Exercise requirements
Filter the records below and copy every line containing the word "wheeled".

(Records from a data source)
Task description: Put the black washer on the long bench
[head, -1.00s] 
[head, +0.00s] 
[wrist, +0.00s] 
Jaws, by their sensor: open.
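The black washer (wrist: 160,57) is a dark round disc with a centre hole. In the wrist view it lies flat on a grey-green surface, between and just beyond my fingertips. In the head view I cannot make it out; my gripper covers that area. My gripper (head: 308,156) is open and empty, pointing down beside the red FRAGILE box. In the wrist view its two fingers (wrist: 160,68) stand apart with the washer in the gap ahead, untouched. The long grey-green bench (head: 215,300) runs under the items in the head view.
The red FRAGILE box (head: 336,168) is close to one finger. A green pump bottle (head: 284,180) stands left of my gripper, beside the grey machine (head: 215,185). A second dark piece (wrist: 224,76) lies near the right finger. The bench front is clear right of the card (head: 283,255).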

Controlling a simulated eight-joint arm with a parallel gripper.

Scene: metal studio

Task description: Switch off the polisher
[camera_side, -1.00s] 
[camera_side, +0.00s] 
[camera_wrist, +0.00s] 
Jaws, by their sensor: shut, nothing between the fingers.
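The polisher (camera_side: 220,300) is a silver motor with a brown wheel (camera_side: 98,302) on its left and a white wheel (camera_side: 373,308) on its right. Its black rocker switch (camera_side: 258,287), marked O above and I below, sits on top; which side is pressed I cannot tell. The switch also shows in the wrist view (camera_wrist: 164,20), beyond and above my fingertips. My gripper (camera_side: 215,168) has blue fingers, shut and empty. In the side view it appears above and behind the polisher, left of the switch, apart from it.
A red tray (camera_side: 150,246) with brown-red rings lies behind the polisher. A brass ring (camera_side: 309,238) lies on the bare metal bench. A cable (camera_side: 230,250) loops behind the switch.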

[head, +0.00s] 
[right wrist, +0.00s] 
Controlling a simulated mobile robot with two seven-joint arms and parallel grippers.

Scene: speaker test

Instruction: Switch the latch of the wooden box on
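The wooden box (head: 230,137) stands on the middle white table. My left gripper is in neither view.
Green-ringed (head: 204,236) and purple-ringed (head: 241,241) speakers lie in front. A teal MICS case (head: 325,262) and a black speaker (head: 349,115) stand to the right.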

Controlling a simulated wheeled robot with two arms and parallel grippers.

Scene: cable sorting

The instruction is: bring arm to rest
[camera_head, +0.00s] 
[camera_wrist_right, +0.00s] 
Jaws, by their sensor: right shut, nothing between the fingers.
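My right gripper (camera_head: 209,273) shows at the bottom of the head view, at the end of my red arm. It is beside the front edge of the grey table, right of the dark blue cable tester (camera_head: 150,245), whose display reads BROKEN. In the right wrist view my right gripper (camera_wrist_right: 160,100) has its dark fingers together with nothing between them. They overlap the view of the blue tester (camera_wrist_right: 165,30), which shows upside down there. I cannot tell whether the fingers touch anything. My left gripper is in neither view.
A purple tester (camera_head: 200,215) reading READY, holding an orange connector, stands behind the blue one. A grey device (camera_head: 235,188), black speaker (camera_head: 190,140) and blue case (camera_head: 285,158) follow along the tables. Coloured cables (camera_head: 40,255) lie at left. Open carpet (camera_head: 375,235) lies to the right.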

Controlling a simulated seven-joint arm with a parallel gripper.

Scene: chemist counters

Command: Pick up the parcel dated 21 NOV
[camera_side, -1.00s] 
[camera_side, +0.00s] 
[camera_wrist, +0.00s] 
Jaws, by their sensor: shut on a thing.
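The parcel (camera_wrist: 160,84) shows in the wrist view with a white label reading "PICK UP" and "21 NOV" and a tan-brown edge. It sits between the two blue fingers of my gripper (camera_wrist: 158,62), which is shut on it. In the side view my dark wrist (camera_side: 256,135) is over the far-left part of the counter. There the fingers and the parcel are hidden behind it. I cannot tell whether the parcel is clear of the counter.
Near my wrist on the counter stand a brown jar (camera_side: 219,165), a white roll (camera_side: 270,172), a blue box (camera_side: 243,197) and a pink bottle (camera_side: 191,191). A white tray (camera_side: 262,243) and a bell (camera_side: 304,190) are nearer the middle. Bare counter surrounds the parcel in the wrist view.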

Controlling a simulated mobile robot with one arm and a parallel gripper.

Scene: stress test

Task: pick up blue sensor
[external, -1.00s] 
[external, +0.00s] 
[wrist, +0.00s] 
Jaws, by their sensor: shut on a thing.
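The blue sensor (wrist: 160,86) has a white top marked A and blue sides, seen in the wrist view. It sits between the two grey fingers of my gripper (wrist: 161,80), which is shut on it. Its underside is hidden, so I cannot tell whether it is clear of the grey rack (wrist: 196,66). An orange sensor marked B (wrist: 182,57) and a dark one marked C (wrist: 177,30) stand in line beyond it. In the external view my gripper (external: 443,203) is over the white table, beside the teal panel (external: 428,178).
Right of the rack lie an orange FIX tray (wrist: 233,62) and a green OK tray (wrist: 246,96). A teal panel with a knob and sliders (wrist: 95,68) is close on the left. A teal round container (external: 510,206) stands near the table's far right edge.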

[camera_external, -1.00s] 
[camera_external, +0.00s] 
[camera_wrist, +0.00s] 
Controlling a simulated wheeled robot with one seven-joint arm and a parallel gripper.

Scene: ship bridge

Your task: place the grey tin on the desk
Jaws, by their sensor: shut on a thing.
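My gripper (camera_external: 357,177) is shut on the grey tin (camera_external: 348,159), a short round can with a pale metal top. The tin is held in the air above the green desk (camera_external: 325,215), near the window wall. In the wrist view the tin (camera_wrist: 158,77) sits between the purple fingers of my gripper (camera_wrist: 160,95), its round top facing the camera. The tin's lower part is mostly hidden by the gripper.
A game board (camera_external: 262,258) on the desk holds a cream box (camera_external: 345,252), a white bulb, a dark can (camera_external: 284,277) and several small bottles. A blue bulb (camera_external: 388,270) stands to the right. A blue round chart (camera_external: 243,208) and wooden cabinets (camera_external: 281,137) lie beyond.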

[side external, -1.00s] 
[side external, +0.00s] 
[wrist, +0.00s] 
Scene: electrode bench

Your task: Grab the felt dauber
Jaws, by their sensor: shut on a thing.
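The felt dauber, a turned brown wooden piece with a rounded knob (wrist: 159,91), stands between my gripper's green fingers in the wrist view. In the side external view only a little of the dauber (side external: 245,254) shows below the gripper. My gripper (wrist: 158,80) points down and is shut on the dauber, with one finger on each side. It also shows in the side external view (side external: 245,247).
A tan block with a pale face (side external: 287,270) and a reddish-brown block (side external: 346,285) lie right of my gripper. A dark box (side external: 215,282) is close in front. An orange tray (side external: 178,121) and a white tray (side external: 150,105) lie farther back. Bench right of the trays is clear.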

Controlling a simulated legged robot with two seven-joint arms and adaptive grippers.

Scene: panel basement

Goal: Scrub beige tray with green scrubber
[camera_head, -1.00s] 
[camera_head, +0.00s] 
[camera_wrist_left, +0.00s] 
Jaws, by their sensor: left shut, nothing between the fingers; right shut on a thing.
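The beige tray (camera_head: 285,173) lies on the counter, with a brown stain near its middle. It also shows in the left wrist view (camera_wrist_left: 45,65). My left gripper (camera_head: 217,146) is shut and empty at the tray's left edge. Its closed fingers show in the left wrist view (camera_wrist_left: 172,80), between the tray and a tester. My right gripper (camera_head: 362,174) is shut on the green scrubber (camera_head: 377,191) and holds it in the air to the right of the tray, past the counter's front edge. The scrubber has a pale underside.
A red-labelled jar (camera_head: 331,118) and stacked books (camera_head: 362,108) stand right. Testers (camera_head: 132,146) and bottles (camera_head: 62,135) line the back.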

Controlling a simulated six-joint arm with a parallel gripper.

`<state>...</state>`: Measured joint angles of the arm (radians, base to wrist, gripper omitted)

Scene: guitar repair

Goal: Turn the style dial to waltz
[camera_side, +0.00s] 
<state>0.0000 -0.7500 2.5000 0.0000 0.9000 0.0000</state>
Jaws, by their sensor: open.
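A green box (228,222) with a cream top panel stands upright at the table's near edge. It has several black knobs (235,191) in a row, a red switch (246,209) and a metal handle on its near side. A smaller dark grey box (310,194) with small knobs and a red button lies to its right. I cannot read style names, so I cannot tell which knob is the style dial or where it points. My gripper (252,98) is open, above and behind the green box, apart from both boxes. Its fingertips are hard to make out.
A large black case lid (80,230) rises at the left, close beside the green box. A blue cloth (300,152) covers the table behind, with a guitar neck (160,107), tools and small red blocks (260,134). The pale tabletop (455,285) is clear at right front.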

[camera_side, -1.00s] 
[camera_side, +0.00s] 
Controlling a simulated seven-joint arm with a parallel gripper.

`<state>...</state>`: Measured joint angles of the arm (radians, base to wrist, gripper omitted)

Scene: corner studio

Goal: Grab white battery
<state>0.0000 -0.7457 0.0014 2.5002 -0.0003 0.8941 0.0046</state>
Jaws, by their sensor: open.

Final result
Controlling a simulated wheeled robot with two arms and parallel grippers.
Controlling a simulated wheeled robot with one seven-joint arm and a parallel gripper.

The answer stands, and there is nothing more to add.